Impuesto mundial o repliegue tribal

En las páginas 56 y 57 de la introducción de su ensayo de agosto de 2013, Thomas Piketty veía ya el Brexit y la victoria de Donald Trump por el retrovisor. Sus previsiones sobre la acumulación de capital en la cúspide son menos apocalípticas que las de Marx, pero habría fuerzas centrífugas muy importantes para evitar cualquier convergencia entre asalariados —que sostienen el Estado del Bienestar en Europa— y quienes se benefician de los cuasi-monopolios en sectores como el tecnológico.

Piketty:

«Según el esquema propuesto, la divergencia [entre las rentas del capital y la evolución de los salarios] no es perpetua, y ella no es más que uno de los futuros posibles. Pero las éstos no se presentan demasiado halagüeños. En particular, es importante señalar que la desigualdad fundamental r > g, principal fuerte de divergencia en nuestro esquema explicativo, no se debe a una imperfección del mercado, más bien al contrario: cuanto más ‘perfectos’ sean los mercados financieros, más fácil es que [la tendencia a la desigualdad] se cumpla.»

Y aquí es cuando el economista señala la posible oleada de nacionalismo y aislacionismo que se acerca desde el epicentro:

«Es posible imaginar instituciones y políticas públicas que permitan contrarrestar los efectos de esta lógica implacable, como un impuesto mundial y progresivo sobre el capital. Pero su instauración plantea problemas considerables en términos de coordinación internacional. Es desgraciadamente probable que las respuestas aportadas sean en la práctica mucho más modestas e ineficaces, por ejemplo bajo la forma de repliegues nacionalistas de distinta naturaleza.»

De fondo, la idea de contar con instituciones reguladoras responsables y capaces de distinguir la libre competencia de los monopolios de facto.

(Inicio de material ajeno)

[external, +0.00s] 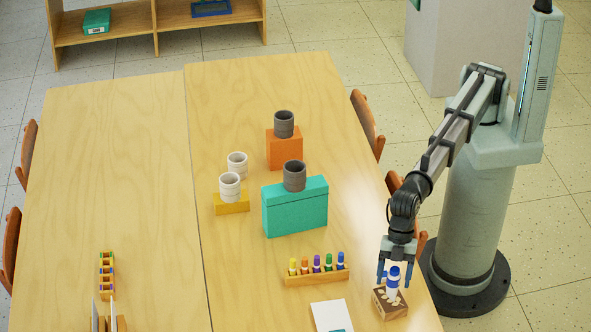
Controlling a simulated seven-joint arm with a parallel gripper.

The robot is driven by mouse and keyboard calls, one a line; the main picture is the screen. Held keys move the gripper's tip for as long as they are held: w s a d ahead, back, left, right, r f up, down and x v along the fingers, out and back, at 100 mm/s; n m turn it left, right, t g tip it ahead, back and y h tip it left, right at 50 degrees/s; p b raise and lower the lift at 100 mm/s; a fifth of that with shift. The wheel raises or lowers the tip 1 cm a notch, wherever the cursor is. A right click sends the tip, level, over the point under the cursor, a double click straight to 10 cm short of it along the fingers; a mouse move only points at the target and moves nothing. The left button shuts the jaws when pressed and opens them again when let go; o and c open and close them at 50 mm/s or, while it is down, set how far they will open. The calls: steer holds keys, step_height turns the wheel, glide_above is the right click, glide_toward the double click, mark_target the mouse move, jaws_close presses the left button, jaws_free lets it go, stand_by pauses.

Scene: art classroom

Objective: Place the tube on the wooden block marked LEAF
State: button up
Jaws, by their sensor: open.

Y una clase política que, más que atizar el populismo y aprovechar la coyuntura para ganancias particulares, deje los aspavientos y se dedique a construir el mecanismo que hace falta: un impuesto mundial y progresivo sobre el capital, que evite el bochorno de la creatividad contable con mecanismos cada vez más surrealistas (repatriación de fondos, recompra de acciones, filantropía fantasma y mucho más).